O título explica quase tudo. O termo odisseia, embora seja utilizado geralmente como uma grande aventura, quer dizer, na verdade, “vingança”, algo que está na origem etimológica do nome do herói grego Odisseu (Ulisses), aquele que se vinga, ao voltar da guerra de Troia, daqueles que maltrataram a sua família e a sua propriedade durante a sua ausência em combate.

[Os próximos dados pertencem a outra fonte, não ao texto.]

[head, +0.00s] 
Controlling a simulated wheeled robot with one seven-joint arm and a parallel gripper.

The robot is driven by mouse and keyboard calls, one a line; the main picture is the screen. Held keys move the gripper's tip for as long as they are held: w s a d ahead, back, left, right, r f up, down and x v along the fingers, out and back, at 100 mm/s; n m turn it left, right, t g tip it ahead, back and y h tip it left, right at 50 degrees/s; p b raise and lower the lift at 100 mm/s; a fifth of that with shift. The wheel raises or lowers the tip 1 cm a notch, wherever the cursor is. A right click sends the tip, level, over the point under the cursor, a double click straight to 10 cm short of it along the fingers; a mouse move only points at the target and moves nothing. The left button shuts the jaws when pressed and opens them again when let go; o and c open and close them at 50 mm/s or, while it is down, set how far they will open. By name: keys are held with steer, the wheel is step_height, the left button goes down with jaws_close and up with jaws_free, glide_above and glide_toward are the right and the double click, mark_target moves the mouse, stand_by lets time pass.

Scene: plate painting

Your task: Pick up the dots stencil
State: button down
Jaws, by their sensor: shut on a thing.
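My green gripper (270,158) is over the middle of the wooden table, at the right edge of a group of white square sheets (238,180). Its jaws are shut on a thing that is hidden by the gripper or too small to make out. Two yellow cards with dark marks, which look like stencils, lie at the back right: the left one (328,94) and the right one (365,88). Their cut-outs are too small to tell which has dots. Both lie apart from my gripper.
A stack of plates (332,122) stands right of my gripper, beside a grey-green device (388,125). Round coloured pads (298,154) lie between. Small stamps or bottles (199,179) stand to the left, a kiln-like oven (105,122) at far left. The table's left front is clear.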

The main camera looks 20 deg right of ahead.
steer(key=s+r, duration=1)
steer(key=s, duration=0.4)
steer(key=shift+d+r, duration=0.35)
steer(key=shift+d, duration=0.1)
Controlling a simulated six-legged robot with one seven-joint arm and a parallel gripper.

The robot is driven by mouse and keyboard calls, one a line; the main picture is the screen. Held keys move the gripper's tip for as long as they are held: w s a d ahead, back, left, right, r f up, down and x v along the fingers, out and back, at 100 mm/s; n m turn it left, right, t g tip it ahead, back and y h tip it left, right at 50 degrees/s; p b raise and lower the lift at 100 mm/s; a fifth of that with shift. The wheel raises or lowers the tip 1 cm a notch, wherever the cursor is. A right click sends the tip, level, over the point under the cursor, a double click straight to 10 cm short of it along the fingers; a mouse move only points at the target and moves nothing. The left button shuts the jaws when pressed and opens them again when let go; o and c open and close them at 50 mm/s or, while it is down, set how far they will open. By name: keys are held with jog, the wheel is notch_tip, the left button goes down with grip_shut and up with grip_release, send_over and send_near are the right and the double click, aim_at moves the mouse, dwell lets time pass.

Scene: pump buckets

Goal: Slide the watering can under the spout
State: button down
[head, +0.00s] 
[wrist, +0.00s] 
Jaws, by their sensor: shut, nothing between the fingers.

Já o termo “gil”, vocábulo muito difícil de traduzir, está muito relacionado àqueles que fazem tudo dentro da lei e, por isso mesmo, são prejudicados. Existe aí uma certa ingenuidade, pois seguir as normas geralmente resulta em decepção com a autoridade e com as pessoas responsáveis por elas. Não á toa, as menções ao anarquismo são constantes no filme.
A obra, que se passa no fim de 2001, tem como foco um grupo de amigos e conhecidos que junta dinheiro para abrir uma cooperativa agrícola. Nas vésperas do “corralito”, o líder dos associados (o sempre carismático e romântico Ricardo Darín, que se tornou o rosto do cinema argentino) aceita o conselho do gerente do banco e deposita o dinheiro arrecadado numa conta.
A questão é que aqueles que sabiam com antecedência do plano governamental fizeram enormes saques às vésperas da medida econômica. E as economias do grupo são levadas para um cofre subterrâneo em meio a uma isolada propriedade rural. A vingança dos tontos é justamente recuperar o capital que lhes foi arrebatado.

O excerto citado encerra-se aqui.